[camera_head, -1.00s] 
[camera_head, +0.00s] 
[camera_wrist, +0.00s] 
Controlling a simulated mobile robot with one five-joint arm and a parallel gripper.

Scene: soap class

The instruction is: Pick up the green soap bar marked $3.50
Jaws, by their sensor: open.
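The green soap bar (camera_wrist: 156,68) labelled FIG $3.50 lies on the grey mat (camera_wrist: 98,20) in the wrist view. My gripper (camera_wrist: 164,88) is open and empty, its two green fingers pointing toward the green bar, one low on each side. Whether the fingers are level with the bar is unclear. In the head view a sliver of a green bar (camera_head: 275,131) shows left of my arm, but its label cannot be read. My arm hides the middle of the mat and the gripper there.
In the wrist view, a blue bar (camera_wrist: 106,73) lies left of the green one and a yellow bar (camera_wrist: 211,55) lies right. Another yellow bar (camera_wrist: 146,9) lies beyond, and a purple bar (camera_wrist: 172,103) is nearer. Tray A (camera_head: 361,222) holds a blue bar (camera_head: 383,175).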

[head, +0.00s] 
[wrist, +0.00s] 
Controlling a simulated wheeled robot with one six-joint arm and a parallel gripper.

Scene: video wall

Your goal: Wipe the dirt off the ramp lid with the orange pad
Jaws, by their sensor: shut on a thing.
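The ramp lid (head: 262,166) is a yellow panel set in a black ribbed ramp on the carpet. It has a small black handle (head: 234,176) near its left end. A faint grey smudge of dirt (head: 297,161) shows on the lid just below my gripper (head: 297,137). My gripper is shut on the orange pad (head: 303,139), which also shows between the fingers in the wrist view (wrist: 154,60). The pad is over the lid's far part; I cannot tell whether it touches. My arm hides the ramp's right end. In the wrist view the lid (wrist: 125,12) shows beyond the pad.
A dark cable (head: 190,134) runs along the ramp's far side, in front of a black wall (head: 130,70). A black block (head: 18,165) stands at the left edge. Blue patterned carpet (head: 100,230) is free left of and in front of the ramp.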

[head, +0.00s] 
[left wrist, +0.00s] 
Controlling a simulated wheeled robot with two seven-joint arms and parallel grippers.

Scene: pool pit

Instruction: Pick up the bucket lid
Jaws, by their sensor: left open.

------------------------------------------------------------------------

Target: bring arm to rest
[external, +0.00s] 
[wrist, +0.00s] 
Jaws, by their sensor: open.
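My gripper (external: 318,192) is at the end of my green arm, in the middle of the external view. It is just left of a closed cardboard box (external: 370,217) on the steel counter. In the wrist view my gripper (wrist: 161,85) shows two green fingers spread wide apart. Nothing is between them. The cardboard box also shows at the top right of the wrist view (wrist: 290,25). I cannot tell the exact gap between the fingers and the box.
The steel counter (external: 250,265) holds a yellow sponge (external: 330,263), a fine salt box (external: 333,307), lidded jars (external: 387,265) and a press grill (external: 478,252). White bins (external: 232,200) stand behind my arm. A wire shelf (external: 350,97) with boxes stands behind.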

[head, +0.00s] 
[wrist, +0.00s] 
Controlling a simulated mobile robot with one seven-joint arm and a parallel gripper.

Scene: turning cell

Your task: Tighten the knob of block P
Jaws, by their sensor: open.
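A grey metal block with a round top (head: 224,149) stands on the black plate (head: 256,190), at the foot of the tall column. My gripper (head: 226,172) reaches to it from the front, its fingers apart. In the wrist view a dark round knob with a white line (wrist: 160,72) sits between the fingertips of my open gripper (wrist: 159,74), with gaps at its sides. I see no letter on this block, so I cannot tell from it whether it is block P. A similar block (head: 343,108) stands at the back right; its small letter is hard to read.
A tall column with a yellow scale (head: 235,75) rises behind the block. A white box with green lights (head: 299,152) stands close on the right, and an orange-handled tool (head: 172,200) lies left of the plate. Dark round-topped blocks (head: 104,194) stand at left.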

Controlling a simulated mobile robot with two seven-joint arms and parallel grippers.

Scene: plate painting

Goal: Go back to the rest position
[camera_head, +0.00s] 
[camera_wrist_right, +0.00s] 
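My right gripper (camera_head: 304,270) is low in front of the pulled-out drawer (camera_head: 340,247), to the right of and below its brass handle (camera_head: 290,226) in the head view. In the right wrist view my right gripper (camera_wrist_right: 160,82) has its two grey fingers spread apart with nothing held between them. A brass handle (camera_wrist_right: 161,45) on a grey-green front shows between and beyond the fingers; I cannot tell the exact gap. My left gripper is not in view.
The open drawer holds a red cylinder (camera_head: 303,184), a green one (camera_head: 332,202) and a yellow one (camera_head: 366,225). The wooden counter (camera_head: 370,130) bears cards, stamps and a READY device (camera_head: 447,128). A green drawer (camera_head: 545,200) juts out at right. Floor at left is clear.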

------------------------------------------------------------------------

» **Written exercise**: Copy every line in the listing above where the string "rest" turns up.

» **Response**:
Target: bring arm to rest
Goal: Go back to the rest position

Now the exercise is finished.